*Request*: Reproduce the span that opens at the line containing "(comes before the" and closes at the line containing "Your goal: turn", both lines included, without alteration and without any other line.

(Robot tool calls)
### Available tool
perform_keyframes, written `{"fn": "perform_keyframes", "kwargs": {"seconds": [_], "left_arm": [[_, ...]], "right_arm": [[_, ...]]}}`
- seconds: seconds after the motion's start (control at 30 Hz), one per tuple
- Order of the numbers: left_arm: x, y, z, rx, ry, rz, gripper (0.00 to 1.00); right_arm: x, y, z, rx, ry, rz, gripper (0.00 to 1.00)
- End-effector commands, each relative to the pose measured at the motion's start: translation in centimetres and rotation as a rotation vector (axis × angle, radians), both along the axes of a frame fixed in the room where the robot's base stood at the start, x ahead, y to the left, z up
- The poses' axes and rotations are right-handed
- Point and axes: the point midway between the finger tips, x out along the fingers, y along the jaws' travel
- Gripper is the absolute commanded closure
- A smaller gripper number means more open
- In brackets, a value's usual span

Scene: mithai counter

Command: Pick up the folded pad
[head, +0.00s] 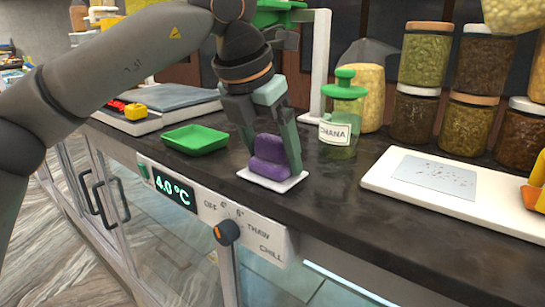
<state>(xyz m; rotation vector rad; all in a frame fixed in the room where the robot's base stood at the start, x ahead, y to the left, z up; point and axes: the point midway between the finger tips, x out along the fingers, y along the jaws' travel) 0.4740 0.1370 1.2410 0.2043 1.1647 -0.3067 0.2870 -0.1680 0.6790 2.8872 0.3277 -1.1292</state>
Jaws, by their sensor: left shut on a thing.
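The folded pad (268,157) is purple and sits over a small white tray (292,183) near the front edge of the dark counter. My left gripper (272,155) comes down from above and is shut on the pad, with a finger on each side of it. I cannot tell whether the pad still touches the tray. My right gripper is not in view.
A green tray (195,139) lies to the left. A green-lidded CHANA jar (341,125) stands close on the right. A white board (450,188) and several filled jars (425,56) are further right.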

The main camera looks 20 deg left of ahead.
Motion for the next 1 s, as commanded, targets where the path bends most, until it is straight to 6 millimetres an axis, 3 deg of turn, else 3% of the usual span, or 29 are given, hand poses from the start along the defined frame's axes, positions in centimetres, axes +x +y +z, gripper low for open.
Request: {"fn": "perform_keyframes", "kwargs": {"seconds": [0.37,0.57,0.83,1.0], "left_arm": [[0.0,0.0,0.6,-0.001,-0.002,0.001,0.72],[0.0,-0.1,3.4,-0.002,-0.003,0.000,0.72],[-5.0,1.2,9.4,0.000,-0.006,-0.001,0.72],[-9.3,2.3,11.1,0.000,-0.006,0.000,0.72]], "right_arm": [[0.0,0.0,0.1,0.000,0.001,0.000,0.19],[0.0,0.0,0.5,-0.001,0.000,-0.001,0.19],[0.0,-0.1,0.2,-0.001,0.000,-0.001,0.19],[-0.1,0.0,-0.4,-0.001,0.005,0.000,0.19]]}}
...
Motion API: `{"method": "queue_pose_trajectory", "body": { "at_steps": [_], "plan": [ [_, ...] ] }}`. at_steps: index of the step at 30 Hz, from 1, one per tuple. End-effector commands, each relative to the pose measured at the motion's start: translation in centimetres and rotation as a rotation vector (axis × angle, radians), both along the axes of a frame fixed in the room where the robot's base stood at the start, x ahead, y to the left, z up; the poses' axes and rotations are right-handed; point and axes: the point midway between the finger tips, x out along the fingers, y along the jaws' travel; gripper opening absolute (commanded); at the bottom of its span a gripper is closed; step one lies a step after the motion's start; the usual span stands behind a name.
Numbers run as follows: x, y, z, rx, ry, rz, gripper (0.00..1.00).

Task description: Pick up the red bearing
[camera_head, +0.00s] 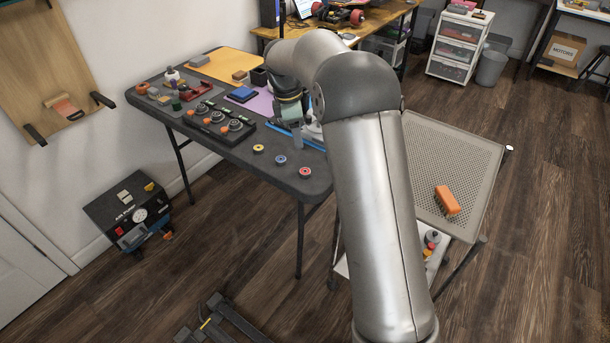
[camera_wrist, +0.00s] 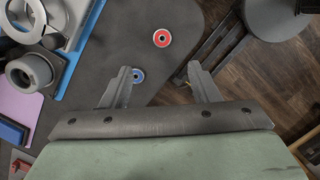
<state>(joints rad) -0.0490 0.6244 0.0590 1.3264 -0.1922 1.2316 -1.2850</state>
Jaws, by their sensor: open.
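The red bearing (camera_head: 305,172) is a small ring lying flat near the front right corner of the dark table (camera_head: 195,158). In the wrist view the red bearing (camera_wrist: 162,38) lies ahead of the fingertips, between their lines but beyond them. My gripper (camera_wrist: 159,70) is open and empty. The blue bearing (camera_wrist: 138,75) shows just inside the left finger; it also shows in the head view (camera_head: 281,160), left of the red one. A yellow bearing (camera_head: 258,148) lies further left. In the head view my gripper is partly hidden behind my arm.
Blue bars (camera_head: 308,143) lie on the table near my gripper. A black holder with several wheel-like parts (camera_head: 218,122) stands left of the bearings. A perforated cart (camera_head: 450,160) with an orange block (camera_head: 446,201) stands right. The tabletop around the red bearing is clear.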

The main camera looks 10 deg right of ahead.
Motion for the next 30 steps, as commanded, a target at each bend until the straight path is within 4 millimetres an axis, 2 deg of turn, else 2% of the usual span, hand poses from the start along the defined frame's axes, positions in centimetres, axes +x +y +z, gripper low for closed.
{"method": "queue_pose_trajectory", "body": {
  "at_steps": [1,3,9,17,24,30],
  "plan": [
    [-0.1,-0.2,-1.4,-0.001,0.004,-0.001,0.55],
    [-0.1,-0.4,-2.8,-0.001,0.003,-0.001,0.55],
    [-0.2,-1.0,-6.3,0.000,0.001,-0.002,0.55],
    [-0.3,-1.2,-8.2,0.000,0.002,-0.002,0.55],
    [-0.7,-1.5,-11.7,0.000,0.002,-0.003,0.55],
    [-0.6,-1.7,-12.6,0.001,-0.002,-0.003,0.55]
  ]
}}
* * *
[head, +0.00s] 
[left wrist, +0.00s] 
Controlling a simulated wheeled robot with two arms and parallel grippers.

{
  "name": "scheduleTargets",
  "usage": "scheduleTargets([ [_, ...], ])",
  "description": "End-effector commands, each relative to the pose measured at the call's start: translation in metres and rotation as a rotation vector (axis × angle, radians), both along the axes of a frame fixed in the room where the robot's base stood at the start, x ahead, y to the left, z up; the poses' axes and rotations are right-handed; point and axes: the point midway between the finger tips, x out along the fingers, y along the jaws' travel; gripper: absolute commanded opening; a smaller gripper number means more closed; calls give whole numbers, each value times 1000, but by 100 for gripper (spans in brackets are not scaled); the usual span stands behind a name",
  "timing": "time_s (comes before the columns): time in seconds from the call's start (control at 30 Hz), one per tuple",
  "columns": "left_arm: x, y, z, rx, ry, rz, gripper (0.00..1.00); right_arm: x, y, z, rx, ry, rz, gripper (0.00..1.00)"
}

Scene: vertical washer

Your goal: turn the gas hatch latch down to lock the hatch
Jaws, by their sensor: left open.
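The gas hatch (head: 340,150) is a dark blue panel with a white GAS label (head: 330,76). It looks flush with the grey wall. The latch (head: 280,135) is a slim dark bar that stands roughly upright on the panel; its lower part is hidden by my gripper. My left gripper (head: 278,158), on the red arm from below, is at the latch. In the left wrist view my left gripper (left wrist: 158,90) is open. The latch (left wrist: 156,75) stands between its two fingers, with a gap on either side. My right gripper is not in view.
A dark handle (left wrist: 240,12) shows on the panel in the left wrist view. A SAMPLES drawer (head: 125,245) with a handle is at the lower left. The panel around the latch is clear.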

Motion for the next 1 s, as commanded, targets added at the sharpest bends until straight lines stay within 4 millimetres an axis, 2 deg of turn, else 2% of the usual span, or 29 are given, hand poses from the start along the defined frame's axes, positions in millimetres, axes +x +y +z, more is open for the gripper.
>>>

*Completed exercise*:
  "timing": "time_s (comes before the columns): time in seconds from the call's start (control at 30 Hz), one per tuple",
  "columns": "left_arm: x, y, z, rx, ry, rz, gripper (0.00..1.00); right_arm: x, y, z, rx, ry, rz, gripper (0.00..1.00)"
}

Scene: vertical washer

Your goal: turn the gas hatch latch down to lock the hatch

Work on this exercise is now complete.